Golf clubs in the back knocking against each other. Makes me think about the golf outing I promised a friend. I never emailed him before he travelled. Now he's in town and we have no plans. I suck sometimes.

That makes me think about SanFranLaura calling last night. Great to hear from you Laura. I hope you can stop by before leaving. If not, I am coming out there soon. :)

The big old mansions on top of the mountain are almost all broken up into several apartments now. This area was once very hoidy-toidy. Makes me sad to see those grand old buildings turned into something far less than they once were.
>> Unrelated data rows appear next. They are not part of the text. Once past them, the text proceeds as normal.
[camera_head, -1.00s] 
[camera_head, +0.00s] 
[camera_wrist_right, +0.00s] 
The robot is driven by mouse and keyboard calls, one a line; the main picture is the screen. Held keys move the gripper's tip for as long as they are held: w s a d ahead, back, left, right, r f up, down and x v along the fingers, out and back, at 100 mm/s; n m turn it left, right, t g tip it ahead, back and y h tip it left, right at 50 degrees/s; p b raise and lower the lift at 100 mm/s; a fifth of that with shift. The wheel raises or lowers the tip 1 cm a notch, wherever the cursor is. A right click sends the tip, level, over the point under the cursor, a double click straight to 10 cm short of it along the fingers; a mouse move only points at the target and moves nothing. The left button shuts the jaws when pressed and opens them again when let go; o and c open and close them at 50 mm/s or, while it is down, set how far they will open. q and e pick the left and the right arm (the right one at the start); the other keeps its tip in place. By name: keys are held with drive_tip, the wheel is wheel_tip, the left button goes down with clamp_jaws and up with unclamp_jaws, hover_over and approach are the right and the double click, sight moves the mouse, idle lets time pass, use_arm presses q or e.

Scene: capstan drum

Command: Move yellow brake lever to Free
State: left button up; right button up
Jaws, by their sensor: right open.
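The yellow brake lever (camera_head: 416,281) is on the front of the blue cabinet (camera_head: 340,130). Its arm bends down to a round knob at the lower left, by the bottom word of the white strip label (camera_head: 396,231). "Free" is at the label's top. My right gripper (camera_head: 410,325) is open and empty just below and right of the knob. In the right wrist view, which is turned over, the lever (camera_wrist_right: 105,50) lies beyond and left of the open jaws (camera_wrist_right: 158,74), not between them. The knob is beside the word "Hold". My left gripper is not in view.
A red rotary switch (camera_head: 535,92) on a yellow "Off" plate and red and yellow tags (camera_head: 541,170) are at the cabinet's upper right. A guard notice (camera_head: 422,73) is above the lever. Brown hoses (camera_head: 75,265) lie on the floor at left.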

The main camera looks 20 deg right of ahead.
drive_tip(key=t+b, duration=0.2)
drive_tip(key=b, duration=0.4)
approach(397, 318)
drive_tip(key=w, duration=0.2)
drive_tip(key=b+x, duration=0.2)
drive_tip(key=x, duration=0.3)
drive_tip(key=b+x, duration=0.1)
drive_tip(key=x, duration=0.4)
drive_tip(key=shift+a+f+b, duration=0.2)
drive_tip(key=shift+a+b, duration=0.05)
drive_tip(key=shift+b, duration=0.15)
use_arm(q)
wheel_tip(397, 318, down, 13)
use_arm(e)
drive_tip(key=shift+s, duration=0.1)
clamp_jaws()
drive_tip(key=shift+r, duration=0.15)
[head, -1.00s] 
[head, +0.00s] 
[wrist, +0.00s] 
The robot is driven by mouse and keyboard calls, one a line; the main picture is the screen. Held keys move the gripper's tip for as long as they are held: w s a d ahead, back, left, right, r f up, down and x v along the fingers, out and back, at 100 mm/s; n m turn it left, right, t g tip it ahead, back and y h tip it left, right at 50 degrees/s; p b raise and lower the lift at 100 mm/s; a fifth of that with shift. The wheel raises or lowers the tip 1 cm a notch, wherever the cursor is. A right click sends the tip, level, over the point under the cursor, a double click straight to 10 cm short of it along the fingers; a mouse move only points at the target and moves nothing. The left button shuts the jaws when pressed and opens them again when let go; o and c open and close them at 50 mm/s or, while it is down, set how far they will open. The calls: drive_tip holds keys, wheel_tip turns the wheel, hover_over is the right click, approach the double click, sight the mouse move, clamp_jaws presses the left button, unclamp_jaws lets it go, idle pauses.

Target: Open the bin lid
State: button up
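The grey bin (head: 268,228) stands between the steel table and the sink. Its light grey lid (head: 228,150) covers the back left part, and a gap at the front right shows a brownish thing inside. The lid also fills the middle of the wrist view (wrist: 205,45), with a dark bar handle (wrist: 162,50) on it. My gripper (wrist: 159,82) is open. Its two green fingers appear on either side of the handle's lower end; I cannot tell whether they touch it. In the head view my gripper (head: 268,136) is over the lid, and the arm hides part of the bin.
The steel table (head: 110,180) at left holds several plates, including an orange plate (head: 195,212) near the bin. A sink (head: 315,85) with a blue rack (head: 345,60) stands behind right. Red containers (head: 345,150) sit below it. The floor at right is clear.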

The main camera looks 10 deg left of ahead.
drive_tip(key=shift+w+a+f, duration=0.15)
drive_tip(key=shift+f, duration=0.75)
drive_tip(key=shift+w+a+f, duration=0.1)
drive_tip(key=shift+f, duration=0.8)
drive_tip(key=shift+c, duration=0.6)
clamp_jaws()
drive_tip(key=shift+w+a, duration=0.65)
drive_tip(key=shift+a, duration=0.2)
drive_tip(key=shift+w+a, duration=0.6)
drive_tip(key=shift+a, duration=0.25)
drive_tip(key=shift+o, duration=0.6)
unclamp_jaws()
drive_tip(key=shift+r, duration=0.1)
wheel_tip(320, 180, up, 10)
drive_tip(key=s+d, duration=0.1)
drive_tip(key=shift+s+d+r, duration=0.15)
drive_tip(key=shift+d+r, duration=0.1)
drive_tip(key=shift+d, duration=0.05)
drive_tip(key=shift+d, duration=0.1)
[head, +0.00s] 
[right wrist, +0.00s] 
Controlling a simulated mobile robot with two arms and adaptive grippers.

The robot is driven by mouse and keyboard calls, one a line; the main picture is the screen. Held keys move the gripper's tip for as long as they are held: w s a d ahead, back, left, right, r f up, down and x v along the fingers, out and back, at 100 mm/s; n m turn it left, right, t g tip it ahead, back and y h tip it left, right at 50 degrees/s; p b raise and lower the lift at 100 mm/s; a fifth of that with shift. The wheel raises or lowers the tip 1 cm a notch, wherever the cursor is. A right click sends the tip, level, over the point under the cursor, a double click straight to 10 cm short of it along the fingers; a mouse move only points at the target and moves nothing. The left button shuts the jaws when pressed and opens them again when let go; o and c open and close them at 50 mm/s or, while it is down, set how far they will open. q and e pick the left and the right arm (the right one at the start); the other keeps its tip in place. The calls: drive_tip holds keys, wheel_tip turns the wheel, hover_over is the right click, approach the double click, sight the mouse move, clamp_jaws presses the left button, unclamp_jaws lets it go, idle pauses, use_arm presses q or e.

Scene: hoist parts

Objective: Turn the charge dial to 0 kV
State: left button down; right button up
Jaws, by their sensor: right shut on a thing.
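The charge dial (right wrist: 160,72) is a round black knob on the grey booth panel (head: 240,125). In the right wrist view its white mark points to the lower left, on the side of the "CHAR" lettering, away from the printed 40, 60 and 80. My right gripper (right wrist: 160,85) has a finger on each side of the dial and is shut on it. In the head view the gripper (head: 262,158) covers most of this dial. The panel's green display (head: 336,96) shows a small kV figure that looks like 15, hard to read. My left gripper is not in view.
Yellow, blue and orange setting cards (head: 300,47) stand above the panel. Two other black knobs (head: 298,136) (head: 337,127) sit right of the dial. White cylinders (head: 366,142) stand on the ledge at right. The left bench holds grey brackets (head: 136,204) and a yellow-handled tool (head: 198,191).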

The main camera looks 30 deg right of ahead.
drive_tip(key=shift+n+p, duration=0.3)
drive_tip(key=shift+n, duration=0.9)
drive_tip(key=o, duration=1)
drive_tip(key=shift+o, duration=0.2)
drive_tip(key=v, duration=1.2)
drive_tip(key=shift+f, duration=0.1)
Blah!

How strange that this small town has two houses right on the road abandoned. At least they seem like it. They are falling down. Kinda sad I think. When we were kids we looked for houses like that to explore. I have the itch to sneak into those two every time I pass them. Would be fun.

I don't mind this new stop on the road. Gives me time to put the windows all the way down and listen to the rushing water in the stream. Thank God for small favors, eh?

It's so nice to drive alone. I open every window and let the wind whip through the vehicle. No one to complain about it when i'm alone. So nice.

I'm glad my face isn't on one of those billboards. Has anyone ever seen a picture plastered on one of those that doesn't look odd somehow? I never have.

I wonder who gets to design those cool little highway signs that show us what attraction is coming at the next exit? That would be a fun job inventing cartoon-like pics. for those.

There is a big 3/4 ton truck with those things hanging off the back that look like a guys balls. I wonder what those are for? The truck has a big Harley Davidson banner on the back window. Somehow that is the only truck I've seen with big balls and it seemed right.

I wonder who decided to start planting the wildflowers in the median strips? That is such a good idea. They are beautiful.

I wonder just how many people I have passed on the highways in my lifetime? It has to be a huge number. Seems like they are are way too slow. :)

The guy running for State's Attorney would get my vote. He was my lawyer once and helped me a lot. Of course, if I hadn't been so rowdy back then I would never have known him, right?

There are so many people running for Sheriff. I'd like to be Sheriff. I'd hire someone named Barney and give him just one bullet. That should be a requirement for the job.

Looking at that license plate frame. Darn! It wasn't a Yankee one. I just don't understand anyone not having a Yankee license plate frame.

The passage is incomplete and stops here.